• [DO THIS] The lines to return are those from the one containing "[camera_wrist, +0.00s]" down to the one containing "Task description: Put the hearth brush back", inclusive; return them exactly and nothing else.

• [EXTRACTED INFORMATION]

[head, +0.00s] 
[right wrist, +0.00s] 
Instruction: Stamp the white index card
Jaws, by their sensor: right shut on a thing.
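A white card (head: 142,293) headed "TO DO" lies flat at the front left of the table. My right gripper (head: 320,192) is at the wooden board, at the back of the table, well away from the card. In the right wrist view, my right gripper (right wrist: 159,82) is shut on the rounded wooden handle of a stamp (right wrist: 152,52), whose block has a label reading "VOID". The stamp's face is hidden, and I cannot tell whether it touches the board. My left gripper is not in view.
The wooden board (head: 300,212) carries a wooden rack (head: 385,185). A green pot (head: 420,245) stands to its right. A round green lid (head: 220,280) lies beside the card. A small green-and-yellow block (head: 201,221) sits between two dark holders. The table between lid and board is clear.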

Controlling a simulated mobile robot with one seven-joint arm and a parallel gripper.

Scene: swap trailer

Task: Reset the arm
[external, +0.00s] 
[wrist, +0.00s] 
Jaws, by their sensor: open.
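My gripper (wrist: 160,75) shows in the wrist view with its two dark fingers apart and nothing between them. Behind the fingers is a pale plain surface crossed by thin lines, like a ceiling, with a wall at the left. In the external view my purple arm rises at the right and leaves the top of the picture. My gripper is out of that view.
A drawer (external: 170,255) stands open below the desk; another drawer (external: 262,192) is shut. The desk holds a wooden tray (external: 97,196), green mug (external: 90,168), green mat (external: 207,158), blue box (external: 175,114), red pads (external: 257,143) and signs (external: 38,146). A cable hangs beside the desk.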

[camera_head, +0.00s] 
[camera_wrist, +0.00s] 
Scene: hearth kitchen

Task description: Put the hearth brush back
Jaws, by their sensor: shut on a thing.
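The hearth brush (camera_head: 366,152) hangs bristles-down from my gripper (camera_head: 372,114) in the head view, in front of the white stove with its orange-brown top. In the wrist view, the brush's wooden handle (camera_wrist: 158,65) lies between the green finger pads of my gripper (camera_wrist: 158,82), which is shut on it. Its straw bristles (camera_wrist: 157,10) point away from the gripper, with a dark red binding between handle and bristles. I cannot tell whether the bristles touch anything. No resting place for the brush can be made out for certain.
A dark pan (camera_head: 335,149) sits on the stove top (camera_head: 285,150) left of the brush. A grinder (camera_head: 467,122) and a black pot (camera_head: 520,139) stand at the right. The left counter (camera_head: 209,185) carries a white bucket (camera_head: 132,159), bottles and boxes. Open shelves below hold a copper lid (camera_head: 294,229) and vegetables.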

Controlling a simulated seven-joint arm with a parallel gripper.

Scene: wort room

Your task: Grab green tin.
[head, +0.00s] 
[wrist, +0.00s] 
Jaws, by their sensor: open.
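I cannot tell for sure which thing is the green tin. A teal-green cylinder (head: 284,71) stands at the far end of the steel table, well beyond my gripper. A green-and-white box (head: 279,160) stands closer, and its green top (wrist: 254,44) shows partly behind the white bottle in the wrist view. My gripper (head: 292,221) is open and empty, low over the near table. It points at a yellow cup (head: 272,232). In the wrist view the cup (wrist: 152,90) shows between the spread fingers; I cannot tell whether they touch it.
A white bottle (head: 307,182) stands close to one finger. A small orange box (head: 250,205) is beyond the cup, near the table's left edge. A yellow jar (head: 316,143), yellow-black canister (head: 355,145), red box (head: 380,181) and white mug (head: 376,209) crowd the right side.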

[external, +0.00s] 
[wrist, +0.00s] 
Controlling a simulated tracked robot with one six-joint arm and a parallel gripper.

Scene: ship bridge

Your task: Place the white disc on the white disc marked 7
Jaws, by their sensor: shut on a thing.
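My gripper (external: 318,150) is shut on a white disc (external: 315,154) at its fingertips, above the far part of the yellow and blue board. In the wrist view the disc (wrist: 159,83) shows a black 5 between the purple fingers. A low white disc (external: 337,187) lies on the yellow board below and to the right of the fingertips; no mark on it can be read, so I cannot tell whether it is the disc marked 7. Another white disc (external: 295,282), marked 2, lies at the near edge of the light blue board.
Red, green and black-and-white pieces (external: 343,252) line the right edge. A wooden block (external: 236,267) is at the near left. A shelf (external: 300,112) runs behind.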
--
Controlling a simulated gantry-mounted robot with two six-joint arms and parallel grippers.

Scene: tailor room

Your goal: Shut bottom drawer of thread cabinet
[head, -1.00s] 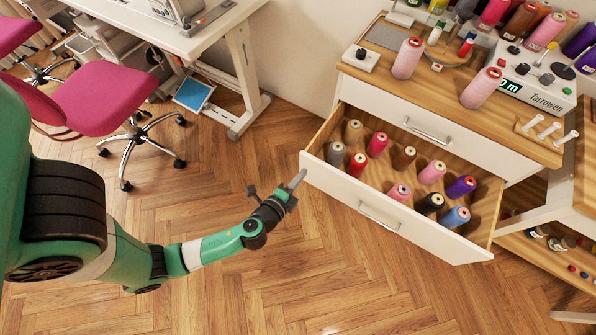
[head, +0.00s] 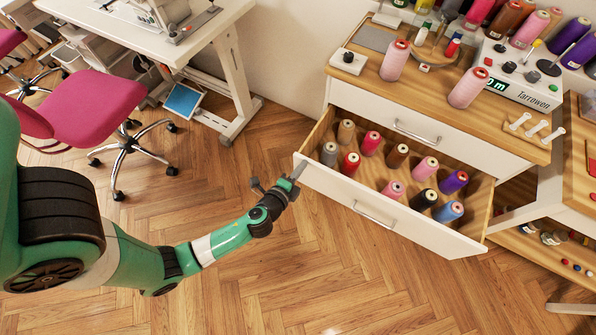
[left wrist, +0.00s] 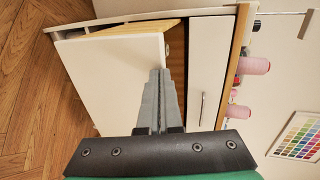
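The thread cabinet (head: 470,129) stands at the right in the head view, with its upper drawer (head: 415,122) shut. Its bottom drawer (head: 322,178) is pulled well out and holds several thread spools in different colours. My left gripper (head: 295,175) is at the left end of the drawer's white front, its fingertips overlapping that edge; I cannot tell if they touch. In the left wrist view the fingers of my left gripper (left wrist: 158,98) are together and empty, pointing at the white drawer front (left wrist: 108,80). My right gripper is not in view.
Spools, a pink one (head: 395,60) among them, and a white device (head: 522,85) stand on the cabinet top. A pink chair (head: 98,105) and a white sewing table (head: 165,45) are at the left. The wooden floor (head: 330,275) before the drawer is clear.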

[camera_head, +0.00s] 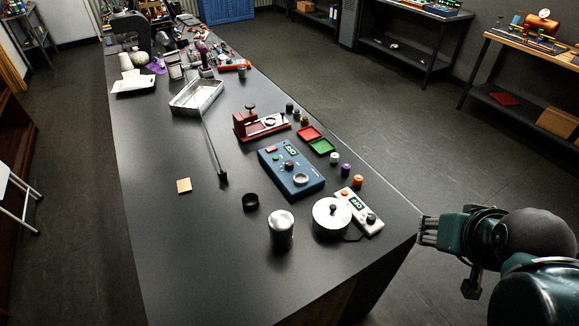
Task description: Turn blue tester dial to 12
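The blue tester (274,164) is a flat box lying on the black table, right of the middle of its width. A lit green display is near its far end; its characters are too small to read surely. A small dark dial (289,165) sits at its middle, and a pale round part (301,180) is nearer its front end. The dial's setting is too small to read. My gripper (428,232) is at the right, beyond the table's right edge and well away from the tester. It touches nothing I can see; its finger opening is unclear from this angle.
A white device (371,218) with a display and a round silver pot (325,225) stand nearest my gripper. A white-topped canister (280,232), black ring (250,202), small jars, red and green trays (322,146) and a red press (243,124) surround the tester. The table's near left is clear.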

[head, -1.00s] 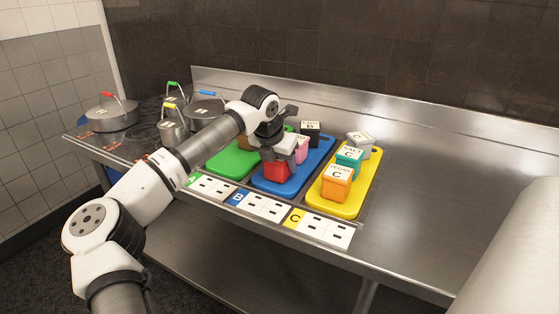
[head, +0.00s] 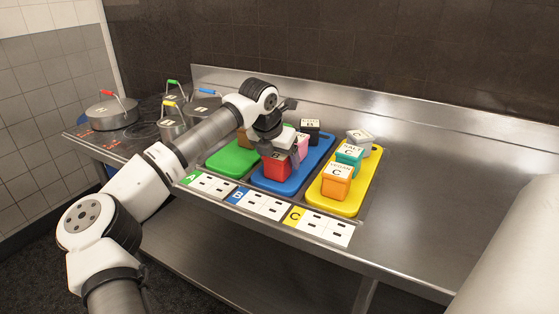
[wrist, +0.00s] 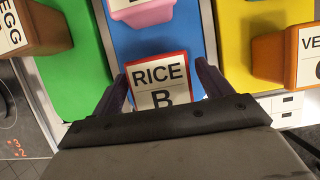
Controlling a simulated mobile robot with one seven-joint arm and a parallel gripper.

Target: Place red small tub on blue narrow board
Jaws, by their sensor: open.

• [FULL OUTPUT]
[camera_wrist, +0.00s] 
Scene: hearth kitchen

Task description: Put the hearth brush back

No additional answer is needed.